Mike Denly

  Tuesday, 7th May 2024

  16:30 - 17:30

   Nuffield Fellows Dining Room

   External Validity for Social Inquiry


External validity is both everywhere and nowhere. It is everywhere because very few studies aim to only make inferences for one specific case or sample. External validity is also nowhere because the number of studies that make credible inferences beyond the cases or samples that they analyze are so few. Building on insights from the “credibility revolution” associated with an increased focus on causality, we demonstrate how researchers can make their inferences more generalizable to larger populations. When such inferences are impossible, we also show researchers how to make transportable inferences to new target populations. Achieving these end goals necessitates better conceptualization.
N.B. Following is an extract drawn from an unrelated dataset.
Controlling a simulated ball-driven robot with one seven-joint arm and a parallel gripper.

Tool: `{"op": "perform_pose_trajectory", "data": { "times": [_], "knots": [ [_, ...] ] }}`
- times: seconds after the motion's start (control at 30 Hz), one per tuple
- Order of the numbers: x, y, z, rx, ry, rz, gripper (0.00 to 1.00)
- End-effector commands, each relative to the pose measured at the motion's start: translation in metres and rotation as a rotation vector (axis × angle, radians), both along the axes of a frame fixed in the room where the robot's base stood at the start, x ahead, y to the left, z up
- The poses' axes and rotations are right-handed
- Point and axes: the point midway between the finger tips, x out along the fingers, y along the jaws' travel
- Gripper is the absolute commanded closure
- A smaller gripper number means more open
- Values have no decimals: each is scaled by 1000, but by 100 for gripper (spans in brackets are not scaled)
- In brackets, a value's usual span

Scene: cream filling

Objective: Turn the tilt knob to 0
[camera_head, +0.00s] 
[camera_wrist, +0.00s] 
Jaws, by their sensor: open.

Notably, it requires more attention to the distinction between populations and samples, generalizability and transportability, and the dimensions of external validity at their different levels of abstraction: that is, Mechanisms, Settings, Treatments, Outcomes, Units, and Time (M-STOUT). To ensure consistent uptake of our recommendations and more reliable assessment of external validity, we develop three new evaluative criteria: Model Utility, Scope Plausibility, and Specification Credibility. Thereafter, we show how to use the new evaluative criteria in core experimental, quantitative observational, qualitative, and synthesis methods. Finally, we provide a roadmap for better reporting on external validity that will benefit researchers, reviewers, journal editors, and the general public.